[BEGIN]
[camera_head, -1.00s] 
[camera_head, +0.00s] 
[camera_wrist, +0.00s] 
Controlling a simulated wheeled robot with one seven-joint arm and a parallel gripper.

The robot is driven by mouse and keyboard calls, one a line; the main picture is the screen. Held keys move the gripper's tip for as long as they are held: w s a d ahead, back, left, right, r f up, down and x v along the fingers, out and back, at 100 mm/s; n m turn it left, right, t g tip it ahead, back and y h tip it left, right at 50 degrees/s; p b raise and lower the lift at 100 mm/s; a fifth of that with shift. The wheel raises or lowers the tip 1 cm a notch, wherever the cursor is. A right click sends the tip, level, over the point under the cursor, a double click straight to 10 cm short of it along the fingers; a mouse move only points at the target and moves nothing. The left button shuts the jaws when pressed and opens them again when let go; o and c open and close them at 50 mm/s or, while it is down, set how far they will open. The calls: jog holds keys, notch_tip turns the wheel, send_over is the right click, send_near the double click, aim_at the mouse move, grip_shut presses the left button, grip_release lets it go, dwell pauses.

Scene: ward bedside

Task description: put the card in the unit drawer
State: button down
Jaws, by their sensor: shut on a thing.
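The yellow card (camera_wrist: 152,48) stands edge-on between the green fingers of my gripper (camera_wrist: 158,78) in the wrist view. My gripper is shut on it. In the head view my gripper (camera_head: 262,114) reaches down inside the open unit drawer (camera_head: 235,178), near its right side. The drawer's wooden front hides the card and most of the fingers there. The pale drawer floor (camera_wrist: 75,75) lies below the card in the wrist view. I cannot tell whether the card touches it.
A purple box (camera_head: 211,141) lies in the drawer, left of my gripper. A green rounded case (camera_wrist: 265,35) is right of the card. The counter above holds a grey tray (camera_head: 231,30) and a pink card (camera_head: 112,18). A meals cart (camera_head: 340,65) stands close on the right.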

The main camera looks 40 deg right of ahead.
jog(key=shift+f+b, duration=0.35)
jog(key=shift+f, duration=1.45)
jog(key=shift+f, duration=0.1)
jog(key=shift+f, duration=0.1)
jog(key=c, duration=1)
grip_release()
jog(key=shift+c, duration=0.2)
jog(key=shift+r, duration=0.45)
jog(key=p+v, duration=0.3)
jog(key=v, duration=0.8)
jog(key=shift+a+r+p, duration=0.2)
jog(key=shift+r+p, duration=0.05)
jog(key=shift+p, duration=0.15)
[END]
[Problem]
All of the lines above need to be given again exactly.

[Correct output]
[camera_head, -1.00s] 
[camera_head, +0.00s] 
[camera_wrist, +0.00s] 
Controlling a simulated wheeled robot with one seven-joint arm and a parallel gripper.

The robot is driven by mouse and keyboard calls, one a line; the main picture is the screen. Held keys move the gripper's tip for as long as they are held: w s a d ahead, back, left, right, r f up, down and x v along the fingers, out and back, at 100 mm/s; n m turn it left, right, t g tip it ahead, back and y h tip it left, right at 50 degrees/s; p b raise and lower the lift at 100 mm/s; a fifth of that with shift. The wheel raises or lowers the tip 1 cm a notch, wherever the cursor is. A right click sends the tip, level, over the point under the cursor, a double click straight to 10 cm short of it along the fingers; a mouse move only points at the target and moves nothing. The left button shuts the jaws when pressed and opens them again when let go; o and c open and close them at 50 mm/s or, while it is down, set how far they will open. The calls: jog holds keys, notch_tip turns the wheel, send_over is the right click, send_near the double click, aim_at the mouse move, grip_shut presses the left button, grip_release lets it go, dwell pauses.

Scene: ward bedside

Task description: put the card in the unit drawer
State: button down
Jaws, by their sensor: shut on a thing.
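The yellow card (camera_wrist: 152,48) stands edge-on between the green fingers of my gripper (camera_wrist: 158,78) in the wrist view. My gripper is shut on it. In the head view my gripper (camera_head: 262,114) reaches down inside the open unit drawer (camera_head: 235,178), near its right side. The drawer's wooden front hides the card and most of the fingers there. The pale drawer floor (camera_wrist: 75,75) lies below the card in the wrist view. I cannot tell whether the card touches it.
A purple box (camera_head: 211,141) lies in the drawer, left of my gripper. A green rounded case (camera_wrist: 265,35) is right of the card. The counter above holds a grey tray (camera_head: 231,30) and a pink card (camera_head: 112,18). A meals cart (camera_head: 340,65) stands close on the right.

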The main camera looks 40 deg right of ahead.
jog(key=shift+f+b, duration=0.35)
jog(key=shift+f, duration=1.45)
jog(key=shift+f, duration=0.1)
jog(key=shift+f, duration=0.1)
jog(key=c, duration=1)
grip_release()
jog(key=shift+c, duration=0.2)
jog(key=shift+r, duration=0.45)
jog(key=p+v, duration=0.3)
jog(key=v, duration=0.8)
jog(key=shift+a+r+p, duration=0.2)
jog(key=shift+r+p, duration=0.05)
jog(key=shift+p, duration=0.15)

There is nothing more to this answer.